Request: Only a number is required: how many lines of the material contain the word "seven"?

The data:
>> begin

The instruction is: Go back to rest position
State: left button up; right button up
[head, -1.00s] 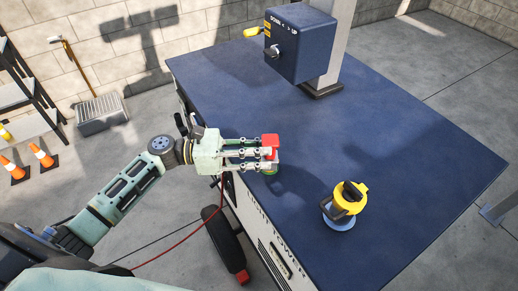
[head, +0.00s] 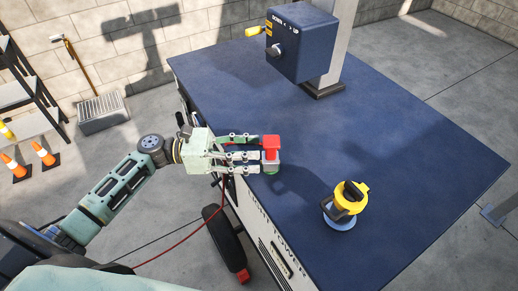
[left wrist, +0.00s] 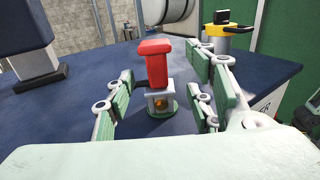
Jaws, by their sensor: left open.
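My left gripper (head: 240,154) is open at the near left edge of the blue tabletop (head: 330,120). Just beyond its fingertips stands a small upright device with a red top (head: 270,142) and a green round base. In the left wrist view the red-topped device (left wrist: 155,66) stands upright between the spread fingers (left wrist: 160,105), with a gap on each side. Its lower part is a metal-framed body with an orange spot. My right gripper is not in view.
A yellow and black fitting (head: 350,196) on a pale blue disc stands to the right on the tabletop. A dark blue control box (head: 300,45) on a post stands at the back. A red cable (head: 190,247) hangs by the cart's wheel. Traffic cones (head: 43,153) stand at far left.

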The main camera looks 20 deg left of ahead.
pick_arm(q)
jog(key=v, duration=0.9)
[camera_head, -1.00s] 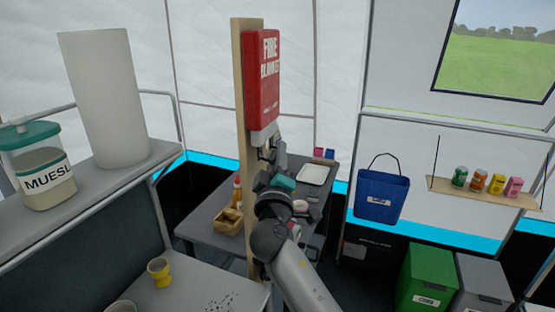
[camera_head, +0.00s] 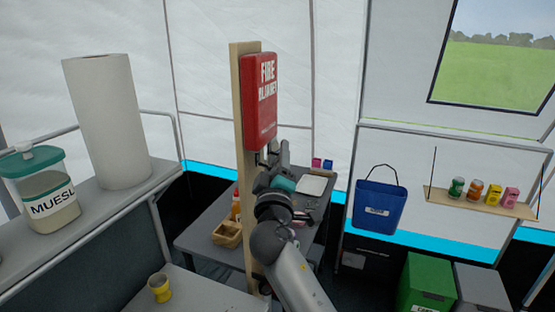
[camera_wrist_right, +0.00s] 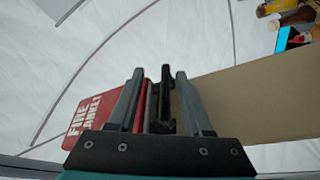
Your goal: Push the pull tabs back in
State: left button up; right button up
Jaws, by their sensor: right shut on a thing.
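The red fire blanket case (camera_head: 260,100) hangs upright on a wooden post. It also shows in the right wrist view (camera_wrist_right: 90,120), on the left. My right gripper (camera_head: 277,155) is at the case's lower end, pointing up. In the wrist view its two grey fingers (camera_wrist_right: 158,90) stand apart, with the red case edge and a black upright piece (camera_wrist_right: 166,100) between them. The black piece looks like a pull tab, and the gripper is shut on it. How far the tabs stick out below the case is hidden by the gripper. My left gripper is not in view.
A grey table (camera_head: 200,240) behind the post holds a wooden box (camera_head: 228,236), a white tray (camera_head: 314,187) and bottles. A blue bucket (camera_head: 380,207) hangs at right near a shelf of cans (camera_head: 485,203). A yellow cup (camera_head: 160,288) stands on the front counter.

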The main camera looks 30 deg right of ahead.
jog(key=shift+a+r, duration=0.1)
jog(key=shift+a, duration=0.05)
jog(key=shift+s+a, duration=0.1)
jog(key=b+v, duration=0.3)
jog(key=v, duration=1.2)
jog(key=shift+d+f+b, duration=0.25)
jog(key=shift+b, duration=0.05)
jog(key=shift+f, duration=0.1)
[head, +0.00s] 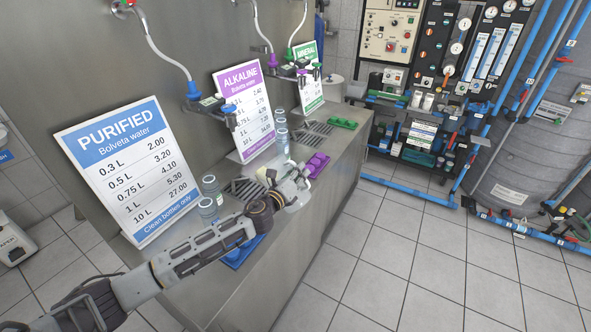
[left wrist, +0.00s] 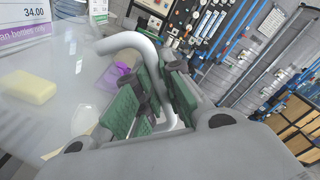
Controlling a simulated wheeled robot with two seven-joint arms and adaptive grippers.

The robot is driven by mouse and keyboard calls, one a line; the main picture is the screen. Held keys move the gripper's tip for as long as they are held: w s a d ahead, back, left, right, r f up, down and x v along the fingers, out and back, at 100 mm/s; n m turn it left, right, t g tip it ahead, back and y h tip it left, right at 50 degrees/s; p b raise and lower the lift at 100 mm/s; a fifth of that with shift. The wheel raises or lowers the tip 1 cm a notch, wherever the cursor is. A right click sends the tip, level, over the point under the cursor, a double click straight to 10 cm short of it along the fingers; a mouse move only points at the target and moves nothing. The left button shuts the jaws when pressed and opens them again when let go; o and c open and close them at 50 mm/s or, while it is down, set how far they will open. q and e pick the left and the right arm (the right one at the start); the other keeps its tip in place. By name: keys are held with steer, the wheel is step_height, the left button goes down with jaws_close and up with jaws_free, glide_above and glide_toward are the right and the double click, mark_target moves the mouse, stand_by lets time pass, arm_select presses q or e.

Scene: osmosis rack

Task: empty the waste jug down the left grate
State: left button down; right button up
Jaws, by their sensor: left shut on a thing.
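My left gripper (head: 294,184) is over the steel counter in front of the alkaline sign. In the left wrist view its green-padded fingers (left wrist: 158,95) are closed around a pale curved handle (left wrist: 150,48). The handle belongs to a clear, see-through jug (left wrist: 70,65) filling the left of that view; I cannot tell its tilt or contents. In the head view the jug is hard to make out beside the gripper. The left grate (head: 246,188) is a dark slotted drain in the counter, just left of the gripper. My right gripper is not in view.
Clear bottles stand near the purified sign (head: 121,165) and the alkaline sign (head: 246,110). Blue (head: 240,252), purple (head: 317,165) and green (head: 342,123) trays lie along the counter's front. Another grate (head: 316,128) is farther back. The tiled floor to the right is clear.

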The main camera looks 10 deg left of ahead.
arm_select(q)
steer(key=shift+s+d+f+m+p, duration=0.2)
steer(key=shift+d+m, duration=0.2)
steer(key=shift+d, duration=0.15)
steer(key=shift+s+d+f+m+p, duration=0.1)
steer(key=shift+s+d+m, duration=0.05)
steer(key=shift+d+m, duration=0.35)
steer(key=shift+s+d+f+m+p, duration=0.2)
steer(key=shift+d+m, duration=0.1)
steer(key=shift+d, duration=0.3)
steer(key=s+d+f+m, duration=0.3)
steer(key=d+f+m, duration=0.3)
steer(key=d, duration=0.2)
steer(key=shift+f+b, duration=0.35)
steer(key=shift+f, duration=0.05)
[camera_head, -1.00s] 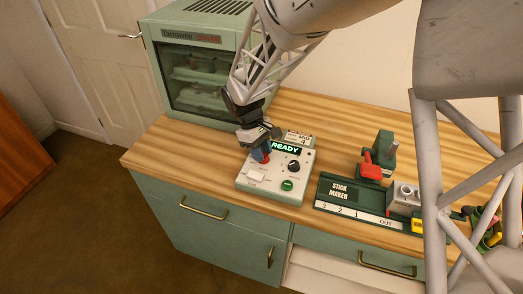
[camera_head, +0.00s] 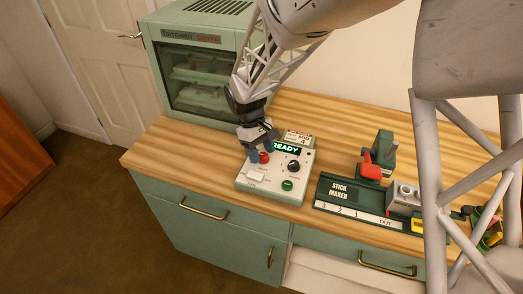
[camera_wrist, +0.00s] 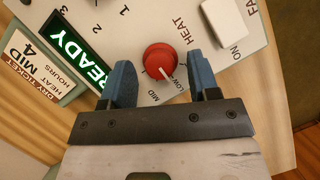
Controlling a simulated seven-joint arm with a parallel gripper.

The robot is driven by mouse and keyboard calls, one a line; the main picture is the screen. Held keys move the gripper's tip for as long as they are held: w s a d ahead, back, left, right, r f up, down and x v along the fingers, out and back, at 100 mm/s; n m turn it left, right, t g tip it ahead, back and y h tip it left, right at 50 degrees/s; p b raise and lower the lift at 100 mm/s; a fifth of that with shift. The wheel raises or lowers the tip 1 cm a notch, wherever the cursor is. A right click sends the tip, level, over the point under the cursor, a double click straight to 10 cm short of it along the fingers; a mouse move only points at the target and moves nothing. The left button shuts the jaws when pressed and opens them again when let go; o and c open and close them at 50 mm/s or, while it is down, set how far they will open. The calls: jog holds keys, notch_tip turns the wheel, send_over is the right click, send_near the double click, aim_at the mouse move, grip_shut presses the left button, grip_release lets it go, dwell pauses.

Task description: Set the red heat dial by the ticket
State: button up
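The red heat dial (camera_wrist: 160,60) sits on the pale control box (camera_head: 262,188); it also shows in the head view (camera_head: 264,158). In the wrist view its white pointer line aims near the LOW label, a little to the MID side. The dry ticket (camera_wrist: 38,62) beside the lit READY display (camera_wrist: 75,57) reads MID and 4 hours. My gripper (camera_wrist: 162,72) is open, with one blue finger on each side of the red dial. A gap shows between each finger and the dial.
A black knob (camera_head: 294,166) and a green button (camera_head: 287,185) are on the same box, with a white switch (camera_wrist: 224,22) near the dial. The green oven (camera_head: 195,65) stands behind left. The stick maker (camera_head: 340,190) stands to the right.

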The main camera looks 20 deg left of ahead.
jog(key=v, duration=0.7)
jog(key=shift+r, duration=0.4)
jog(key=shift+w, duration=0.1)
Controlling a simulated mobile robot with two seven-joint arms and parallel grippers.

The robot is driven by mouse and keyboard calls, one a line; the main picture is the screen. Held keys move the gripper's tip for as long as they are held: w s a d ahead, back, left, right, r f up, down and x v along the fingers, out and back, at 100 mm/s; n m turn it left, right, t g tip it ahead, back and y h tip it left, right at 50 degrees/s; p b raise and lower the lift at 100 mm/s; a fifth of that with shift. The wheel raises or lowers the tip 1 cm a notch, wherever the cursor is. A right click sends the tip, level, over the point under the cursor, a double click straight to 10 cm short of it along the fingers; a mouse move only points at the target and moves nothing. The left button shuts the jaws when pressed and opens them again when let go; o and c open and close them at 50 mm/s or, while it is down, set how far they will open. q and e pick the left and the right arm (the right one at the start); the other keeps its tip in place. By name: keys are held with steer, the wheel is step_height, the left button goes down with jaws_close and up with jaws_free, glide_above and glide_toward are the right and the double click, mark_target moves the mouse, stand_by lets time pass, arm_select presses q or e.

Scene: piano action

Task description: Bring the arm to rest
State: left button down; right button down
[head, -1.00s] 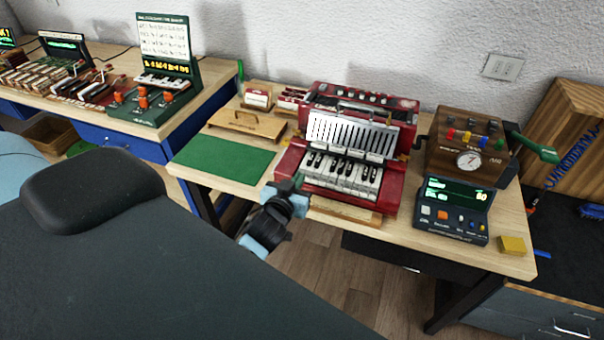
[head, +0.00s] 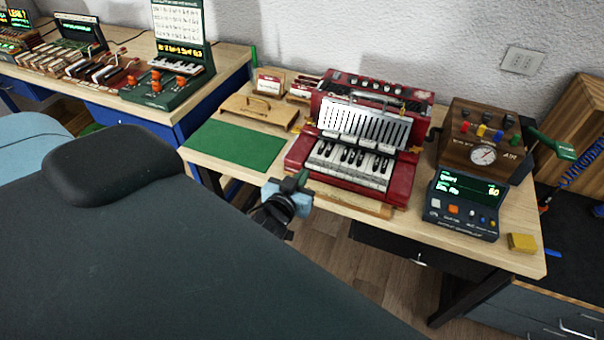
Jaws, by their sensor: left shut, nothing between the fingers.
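My left gripper (head: 299,179) is small in the head view, with its dark wrist and light blue parts just below it. It is shut and holds nothing. It is at the front edge of the wooden bench, by the lower left corner of the red accordion-like piano instrument (head: 405,183). I cannot tell whether it touches the instrument or is only in front of it. My right gripper is not in view.
A green mat (head: 235,146) lies left of the instrument, with a wooden board with a handle (head: 258,112) behind it. A wooden gauge box (head: 470,130), a dark display unit (head: 462,205) and a yellow block (head: 522,243) stand to the right. Floor shows below the bench.

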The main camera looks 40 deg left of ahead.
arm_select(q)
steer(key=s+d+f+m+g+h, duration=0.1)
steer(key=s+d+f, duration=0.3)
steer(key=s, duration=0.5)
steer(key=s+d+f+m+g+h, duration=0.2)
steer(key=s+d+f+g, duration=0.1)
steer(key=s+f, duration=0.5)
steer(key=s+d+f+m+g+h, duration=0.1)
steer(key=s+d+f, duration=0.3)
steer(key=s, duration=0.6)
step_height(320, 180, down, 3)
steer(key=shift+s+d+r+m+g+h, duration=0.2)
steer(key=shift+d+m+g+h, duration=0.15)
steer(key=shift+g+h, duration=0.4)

>> end

Full output: 3